[Brief]:
Line by line, reproduce exactly the beginning of the listing below, ending with the line that contains "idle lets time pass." and adding nothing.

[Record set]:
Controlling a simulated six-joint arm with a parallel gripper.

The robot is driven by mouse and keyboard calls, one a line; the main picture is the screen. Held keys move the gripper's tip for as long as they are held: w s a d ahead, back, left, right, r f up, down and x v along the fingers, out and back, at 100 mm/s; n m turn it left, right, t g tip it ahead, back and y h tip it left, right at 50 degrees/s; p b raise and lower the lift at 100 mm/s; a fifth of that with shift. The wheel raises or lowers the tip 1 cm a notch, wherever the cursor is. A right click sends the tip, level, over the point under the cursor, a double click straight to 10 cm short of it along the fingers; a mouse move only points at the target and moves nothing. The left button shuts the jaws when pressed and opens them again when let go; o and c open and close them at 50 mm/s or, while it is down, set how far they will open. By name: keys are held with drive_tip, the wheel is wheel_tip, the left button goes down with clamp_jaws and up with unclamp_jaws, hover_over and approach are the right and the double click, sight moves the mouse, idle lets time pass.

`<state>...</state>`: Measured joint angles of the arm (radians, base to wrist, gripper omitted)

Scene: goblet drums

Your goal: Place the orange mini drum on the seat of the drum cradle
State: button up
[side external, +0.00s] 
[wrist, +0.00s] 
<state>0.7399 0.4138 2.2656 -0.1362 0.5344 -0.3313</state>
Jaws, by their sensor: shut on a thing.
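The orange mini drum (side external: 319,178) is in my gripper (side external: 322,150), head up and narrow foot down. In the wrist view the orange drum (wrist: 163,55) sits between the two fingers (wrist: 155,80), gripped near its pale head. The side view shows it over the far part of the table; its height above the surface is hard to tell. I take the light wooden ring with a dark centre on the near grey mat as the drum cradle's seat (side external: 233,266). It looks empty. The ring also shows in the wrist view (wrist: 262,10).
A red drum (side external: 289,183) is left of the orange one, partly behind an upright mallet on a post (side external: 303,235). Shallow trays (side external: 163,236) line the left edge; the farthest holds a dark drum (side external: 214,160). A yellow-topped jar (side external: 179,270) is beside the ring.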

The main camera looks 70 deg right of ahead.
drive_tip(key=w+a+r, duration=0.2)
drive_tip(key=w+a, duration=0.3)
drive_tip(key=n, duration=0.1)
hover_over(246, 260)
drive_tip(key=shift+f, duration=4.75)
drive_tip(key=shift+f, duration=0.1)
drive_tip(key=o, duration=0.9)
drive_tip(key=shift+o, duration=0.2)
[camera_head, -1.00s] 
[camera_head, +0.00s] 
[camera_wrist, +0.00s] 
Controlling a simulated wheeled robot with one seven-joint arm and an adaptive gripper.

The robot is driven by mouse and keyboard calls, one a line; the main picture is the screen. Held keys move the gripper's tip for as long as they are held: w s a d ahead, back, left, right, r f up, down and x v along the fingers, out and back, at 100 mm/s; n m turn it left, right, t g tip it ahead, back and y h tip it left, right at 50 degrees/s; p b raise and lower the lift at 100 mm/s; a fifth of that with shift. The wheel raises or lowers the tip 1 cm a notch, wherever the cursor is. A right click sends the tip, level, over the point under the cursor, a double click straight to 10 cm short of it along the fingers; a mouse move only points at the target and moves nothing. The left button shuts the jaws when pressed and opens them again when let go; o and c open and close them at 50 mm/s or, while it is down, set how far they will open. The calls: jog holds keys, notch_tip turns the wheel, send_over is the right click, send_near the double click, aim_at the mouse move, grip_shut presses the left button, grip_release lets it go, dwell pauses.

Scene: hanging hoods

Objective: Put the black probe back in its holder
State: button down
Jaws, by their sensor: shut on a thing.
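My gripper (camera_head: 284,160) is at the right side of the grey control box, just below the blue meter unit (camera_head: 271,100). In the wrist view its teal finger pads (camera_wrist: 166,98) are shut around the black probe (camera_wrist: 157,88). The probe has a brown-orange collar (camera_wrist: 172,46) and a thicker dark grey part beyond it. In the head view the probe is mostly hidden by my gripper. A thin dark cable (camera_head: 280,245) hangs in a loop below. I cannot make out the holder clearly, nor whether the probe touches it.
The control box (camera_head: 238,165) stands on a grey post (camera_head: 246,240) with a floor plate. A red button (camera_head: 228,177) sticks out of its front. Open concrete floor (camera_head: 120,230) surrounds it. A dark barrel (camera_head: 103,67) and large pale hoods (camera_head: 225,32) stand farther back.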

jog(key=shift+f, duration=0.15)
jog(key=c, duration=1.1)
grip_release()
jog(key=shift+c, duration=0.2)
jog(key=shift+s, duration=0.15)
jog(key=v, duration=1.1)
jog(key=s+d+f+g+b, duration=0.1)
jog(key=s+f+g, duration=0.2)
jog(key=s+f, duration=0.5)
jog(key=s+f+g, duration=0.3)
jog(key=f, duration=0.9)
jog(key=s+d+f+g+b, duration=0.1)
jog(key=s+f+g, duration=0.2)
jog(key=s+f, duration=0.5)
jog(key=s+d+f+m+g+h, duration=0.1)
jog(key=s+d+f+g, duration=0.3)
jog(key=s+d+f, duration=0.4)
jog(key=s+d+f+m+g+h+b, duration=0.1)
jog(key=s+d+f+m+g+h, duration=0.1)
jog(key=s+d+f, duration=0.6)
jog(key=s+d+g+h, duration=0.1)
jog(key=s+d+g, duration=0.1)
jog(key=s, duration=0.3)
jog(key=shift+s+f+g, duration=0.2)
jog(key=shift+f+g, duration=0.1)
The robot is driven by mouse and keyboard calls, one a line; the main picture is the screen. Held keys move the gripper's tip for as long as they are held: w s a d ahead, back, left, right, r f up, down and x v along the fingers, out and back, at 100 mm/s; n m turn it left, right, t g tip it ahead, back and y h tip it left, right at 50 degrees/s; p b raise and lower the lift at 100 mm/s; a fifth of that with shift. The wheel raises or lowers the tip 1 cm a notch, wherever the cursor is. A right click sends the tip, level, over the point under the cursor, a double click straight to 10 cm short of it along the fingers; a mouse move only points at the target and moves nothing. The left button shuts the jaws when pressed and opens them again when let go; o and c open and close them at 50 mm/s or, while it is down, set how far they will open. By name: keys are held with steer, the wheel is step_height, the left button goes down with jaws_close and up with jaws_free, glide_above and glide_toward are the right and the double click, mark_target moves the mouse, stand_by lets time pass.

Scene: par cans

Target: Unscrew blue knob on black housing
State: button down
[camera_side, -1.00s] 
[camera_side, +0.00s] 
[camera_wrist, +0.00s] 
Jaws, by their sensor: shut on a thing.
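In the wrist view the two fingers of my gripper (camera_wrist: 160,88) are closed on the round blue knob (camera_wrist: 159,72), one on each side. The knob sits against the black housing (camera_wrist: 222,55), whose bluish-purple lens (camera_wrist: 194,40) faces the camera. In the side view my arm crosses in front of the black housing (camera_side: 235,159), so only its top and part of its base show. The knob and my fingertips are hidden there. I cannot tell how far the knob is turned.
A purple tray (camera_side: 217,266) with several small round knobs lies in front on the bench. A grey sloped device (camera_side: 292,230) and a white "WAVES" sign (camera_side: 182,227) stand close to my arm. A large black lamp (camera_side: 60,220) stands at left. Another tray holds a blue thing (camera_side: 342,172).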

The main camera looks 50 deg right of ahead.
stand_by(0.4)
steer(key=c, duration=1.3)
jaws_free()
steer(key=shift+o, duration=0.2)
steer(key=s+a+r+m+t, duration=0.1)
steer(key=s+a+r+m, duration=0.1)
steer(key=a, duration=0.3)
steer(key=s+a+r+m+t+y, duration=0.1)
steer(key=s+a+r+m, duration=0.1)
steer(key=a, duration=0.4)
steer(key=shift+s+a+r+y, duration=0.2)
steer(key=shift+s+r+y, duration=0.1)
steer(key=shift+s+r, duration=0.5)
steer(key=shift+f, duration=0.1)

[Result of this exercise]:
Controlling a simulated six-joint arm with a parallel gripper.

The robot is driven by mouse and keyboard calls, one a line; the main picture is the screen. Held keys move the gripper's tip for as long as they are held: w s a d ahead, back, left, right, r f up, down and x v along the fingers, out and back, at 100 mm/s; n m turn it left, right, t g tip it ahead, back and y h tip it left, right at 50 degrees/s; p b raise and lower the lift at 100 mm/s; a fifth of that with shift. The wheel raises or lowers the tip 1 cm a notch, wherever the cursor is. A right click sends the tip, level, over the point under the cursor, a double click straight to 10 cm short of it along the fingers; a mouse move only points at the target and moves nothing. The left button shuts the jaws when pressed and opens them again when let go; o and c open and close them at 50 mm/s or, while it is down, set how far they will open. By name: keys are held with drive_tip, the wheel is wheel_tip, the left button goes down with clamp_jaws and up with unclamp_jaws, hover_over and approach are the right and the double click, sight moves the mouse, idle lets time pass.

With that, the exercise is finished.